Lorsque l’on est ballotté par le vent de l’histoire, qui peut encore penser à l’insignifiant fétu volant devant lui de façon erratique ?
« Parmi nous, écrit douloureusement Anders, il ne s’est en effet trouvé personne qui ne se soit pas un jour immobilisé à l’angle d’une rue quelconque dans une ville quelconque pour constater que les cris et les bruits du monde résonnaient soudainement comme s’ils n’étaient destinés qu’aux autres. »
Précédé des tourments de la dépression, le suicide alors n’est pas une option déraisonnable.
« Ils avaient grande hâte de cesser d’être des émigrés pour devenir des immigrés, afin d’être de nouveau là. »
Le philosophe remarque que les petits-bourgeois et les citadins de province furent les plus prompts à s’adapter à leur nouvelle vie, alors que les autres, plus polyglottes, voyageurs aguerris, intellectuels et esprits libres, « jugeaient dégradant de céder à la contrainte, induite par l’infériorité de leur position, qui les pressait de déambuler dans les rues en se prenant, du jour au lendemain, pour des Français ou des Américains. »
Le dédain permet sûrement la survivance psychique, comme le sentiment, obstiné, de vouloir rester étranger, quitte à choisir le sacrifice de la « régression » protégeant la dignité – l’exilé flotte alors dans une sorte d’irréalité permanente – contre celui de l’assimilation sur fond d’apostasie.

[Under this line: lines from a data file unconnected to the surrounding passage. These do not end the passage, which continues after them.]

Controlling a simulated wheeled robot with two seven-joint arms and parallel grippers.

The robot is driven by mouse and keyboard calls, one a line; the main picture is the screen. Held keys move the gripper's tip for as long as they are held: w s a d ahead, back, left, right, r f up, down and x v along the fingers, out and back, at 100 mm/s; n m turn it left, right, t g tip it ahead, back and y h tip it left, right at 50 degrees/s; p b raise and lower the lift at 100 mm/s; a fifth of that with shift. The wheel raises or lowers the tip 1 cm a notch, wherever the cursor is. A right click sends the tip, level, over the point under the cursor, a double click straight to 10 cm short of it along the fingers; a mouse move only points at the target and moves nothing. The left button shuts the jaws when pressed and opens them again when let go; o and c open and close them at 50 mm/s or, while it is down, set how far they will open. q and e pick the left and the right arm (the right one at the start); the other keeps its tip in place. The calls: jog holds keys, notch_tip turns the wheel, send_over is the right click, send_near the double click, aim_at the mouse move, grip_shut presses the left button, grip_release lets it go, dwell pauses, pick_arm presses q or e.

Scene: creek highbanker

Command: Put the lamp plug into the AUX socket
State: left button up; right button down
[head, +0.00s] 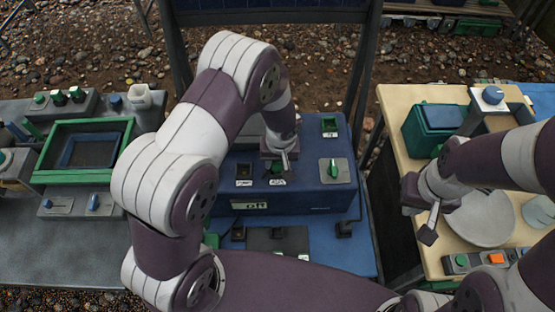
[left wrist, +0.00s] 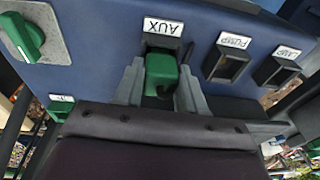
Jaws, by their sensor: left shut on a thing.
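The blue control box (head: 315,195) stands in the middle of the head view. The AUX socket (left wrist: 157,48) is at the top centre of the left wrist view, its label upside down. My left gripper (left wrist: 161,88) is shut on the green lamp plug (left wrist: 161,70), one finger on each side. The plug is at the socket's mouth and covers most of the opening. I cannot tell how deep it sits. My left gripper also shows over the box in the head view (head: 284,160). My right gripper (head: 432,222) hangs over the right table; its opening is unclear.
Empty PUMP socket (left wrist: 229,65) and another dark socket (left wrist: 276,70) lie beside AUX. A green rotary knob (head: 333,168) is on the box. The right table holds a round plate (head: 482,222) and a green container (head: 431,128). A green-framed tray (head: 72,178) lies left.

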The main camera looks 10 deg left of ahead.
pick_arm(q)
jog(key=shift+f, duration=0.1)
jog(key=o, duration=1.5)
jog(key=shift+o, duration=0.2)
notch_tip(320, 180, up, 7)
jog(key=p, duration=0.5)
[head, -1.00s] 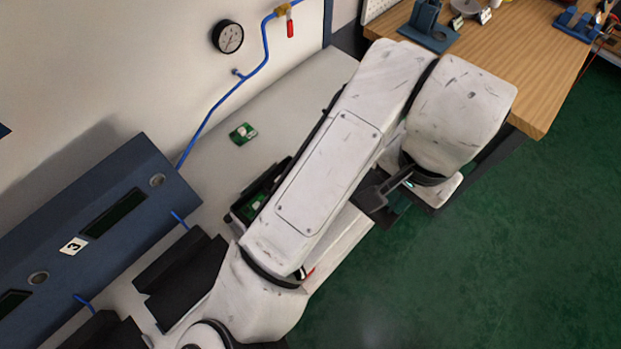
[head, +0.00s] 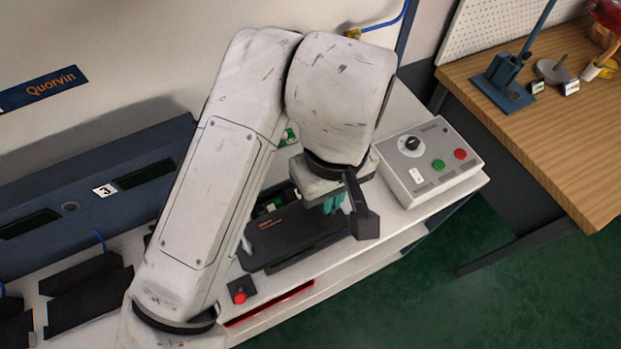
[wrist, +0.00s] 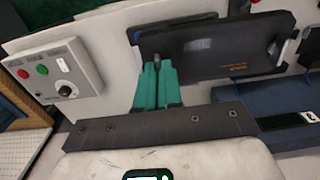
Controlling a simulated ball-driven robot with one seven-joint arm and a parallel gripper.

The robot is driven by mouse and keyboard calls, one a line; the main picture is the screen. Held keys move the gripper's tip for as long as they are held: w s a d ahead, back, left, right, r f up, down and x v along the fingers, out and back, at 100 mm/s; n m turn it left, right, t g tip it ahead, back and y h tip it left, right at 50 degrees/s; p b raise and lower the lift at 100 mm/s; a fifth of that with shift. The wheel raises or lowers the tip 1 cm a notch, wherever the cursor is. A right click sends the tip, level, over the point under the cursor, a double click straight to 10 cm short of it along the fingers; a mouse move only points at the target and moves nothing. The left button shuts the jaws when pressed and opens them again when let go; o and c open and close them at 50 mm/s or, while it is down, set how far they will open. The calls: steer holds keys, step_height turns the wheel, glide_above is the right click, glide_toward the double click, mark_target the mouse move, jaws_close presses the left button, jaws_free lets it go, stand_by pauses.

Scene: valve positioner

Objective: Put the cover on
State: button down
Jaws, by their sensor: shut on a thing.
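The cover (head: 290,236) is a flat black plate with small orange lettering, lying roughly level near the front of the white bench. My gripper (head: 335,204) has teal fingers and is shut on the cover's edge at its right end. In the wrist view the gripper's fingers (wrist: 157,70) close together at the left end of the cover (wrist: 215,48). Behind the cover, part of an open dark housing with a green circuit board (head: 268,205) shows. The cover and my arm hide the rest of it. I cannot tell whether the cover touches the housing.
A grey control box (head: 428,160) with a knob and green and red buttons stands right of my gripper. A red push button (head: 240,292) is at the bench front. A blue panel (head: 70,205) runs along the back left. A wooden table (head: 540,110) stands at the right.

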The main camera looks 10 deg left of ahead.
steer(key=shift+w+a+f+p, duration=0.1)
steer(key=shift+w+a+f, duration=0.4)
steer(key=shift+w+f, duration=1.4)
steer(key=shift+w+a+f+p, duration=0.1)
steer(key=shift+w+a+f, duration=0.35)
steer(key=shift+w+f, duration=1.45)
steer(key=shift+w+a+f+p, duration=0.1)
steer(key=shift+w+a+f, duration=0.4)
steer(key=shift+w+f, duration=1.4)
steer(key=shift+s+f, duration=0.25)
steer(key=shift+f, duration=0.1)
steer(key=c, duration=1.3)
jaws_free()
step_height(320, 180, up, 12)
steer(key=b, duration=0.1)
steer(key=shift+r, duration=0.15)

« L’entêtement avec lequel nous persistâmes à faire durer le provisoire avait parfois un motif secret, que nous pourrions qualifier de magique. Tout se passa en effet comme si (c’est du moins l’impression que j’en ai aujourd’hui), en nous efforçant de maintenir le caractère non valable de notre vie, nous avions espéré, faute de mieux, c’est-à-dire faute de réels moyens d’agir, exercer sur le régime de terreur qui sévissait là-bas une action à distance [de nature conjuratoire], à savoir le frapper du même sceau que celui dont nous avions marqué notre existence : le sceau du provisoire et du défaut de validité. »
Ainsi, certains ne défirent jamais leur valise, non par fantasme de retour, mais parce que s’installer complètement ailleurs serait faire trop d’honneur aux persécuteurs, de la même façon que balbutier seulement la langue du pays d’accueil en abandonnant la sienne – en baissant fatalement son niveau d’expression originel – est une blessure irrémédiable faite à sa propre âme.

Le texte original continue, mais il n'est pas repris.